For normal trailer braking, a brake controller in the tow vehicle sets the amount of braking in your trailer's brakes. Some more recent tow vehicles come already equipped with a brake controller as part of their trailer towing package. Until recently, most did not so you had to add a brake controller to your vehicle. Power gets to the trailer brakes, lights, and battery charging through the 7-pin connection between the tow vehicle and trailer.

Generally, you adjust the brake controller to get the right amount of braking force from the trailer. I like to adjust mine so that I can barely feel the trailer brakes - it's braking at the same rate (actually just a little more) as the tow vehicle.

Fred W
 
and don't use the electric brakes as a parking brake by pulling the pin out of the e-brake box

you battery will get flat in no time...

use chocks or other methods to stop trailer from rolling down a hill
 
I recently bought a 2006 183 rockwood roo. I believe it has brakes but I think its manual? There is a metal wire with a looped end that hangs out in front. The private seller never mentioned it to me. Do i need this to work to tow it or am I fine just ignoring it? And where can I get info on how to use it?

You brakes are not manual. As others have said that is a brake away set up. Your trailer brakes which you have need a controller on the tow vehicle, and 12V powered by the tow vehicle through your 7 pin plug.

:signhavefun:
 
Moved thread from the Towing and Tow Vehicles sub-forum to the Hybrid section's Roo/Shamrock sub-forum.
 
Late mode pickups and SUVs with trailer towing opeions commonly have all the wiring factory installed for a brake controller. Some like my 2017 Expedition have a very competent brake controller already installed. Plug-n-Play. On my 2007 Expedition there was a plug-in connection under the dash where all I had to do was attach my Tekonsha Prodigy brake controller -- darn near Plug-n-Play.

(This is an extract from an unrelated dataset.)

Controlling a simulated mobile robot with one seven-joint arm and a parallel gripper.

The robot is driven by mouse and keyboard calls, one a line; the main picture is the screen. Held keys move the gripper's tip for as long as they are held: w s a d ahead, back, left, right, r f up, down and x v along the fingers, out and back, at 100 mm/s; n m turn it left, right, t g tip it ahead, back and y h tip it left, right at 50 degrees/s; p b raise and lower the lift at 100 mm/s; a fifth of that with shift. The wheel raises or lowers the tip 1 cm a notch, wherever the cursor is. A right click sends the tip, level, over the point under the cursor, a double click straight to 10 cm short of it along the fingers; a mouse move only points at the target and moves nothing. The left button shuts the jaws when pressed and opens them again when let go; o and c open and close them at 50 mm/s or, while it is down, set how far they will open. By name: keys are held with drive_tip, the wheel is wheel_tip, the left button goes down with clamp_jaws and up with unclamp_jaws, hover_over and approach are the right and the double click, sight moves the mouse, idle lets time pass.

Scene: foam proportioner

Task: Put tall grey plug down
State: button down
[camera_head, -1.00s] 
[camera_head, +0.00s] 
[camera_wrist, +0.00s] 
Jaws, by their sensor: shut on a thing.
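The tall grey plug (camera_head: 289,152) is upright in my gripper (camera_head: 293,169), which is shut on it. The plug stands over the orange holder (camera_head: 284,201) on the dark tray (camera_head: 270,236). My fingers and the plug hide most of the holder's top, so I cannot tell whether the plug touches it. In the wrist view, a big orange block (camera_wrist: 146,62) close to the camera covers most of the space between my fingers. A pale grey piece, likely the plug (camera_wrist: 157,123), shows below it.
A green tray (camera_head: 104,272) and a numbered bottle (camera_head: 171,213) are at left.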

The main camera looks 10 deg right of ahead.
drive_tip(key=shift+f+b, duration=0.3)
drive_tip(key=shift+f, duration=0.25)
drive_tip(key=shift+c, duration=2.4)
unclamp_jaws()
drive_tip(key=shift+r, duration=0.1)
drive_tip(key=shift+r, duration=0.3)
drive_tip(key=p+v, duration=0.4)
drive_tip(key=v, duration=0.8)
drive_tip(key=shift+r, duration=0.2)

If you have a round 7-pole "Bargman" connector on the back bumper you're at least 50% there, maybe 100%.

-- Chuck
 
I recently bought a 2006 183 rockwood roo. I believe it has brakes but I think its manual? There is a metal wire with a looped end that hangs out in front. The private seller never mentioned it to me. Do i need this to work to tow it or am I fine just ignoring it? And where can I get info on how to use it?

I don't know of any travel trailer, in the last 25 years, that had manual brakes.
They all have been electric.
 
As others have said, that's a breakaway cable.
When you attach it to your truck, make certain that it has enough 'play' that it's not going to pull out the trailer end as you make a turn. We found that out the hard way when we made a very slow right hand turn as we were learning how to tow the tt. We attached the cable to the truck incorrectly so that there wasn't a lot of play in the cable.
The breakaway cable was very effective and when it pulled out the trailer end, it stopped the trailer and the truck abruptly.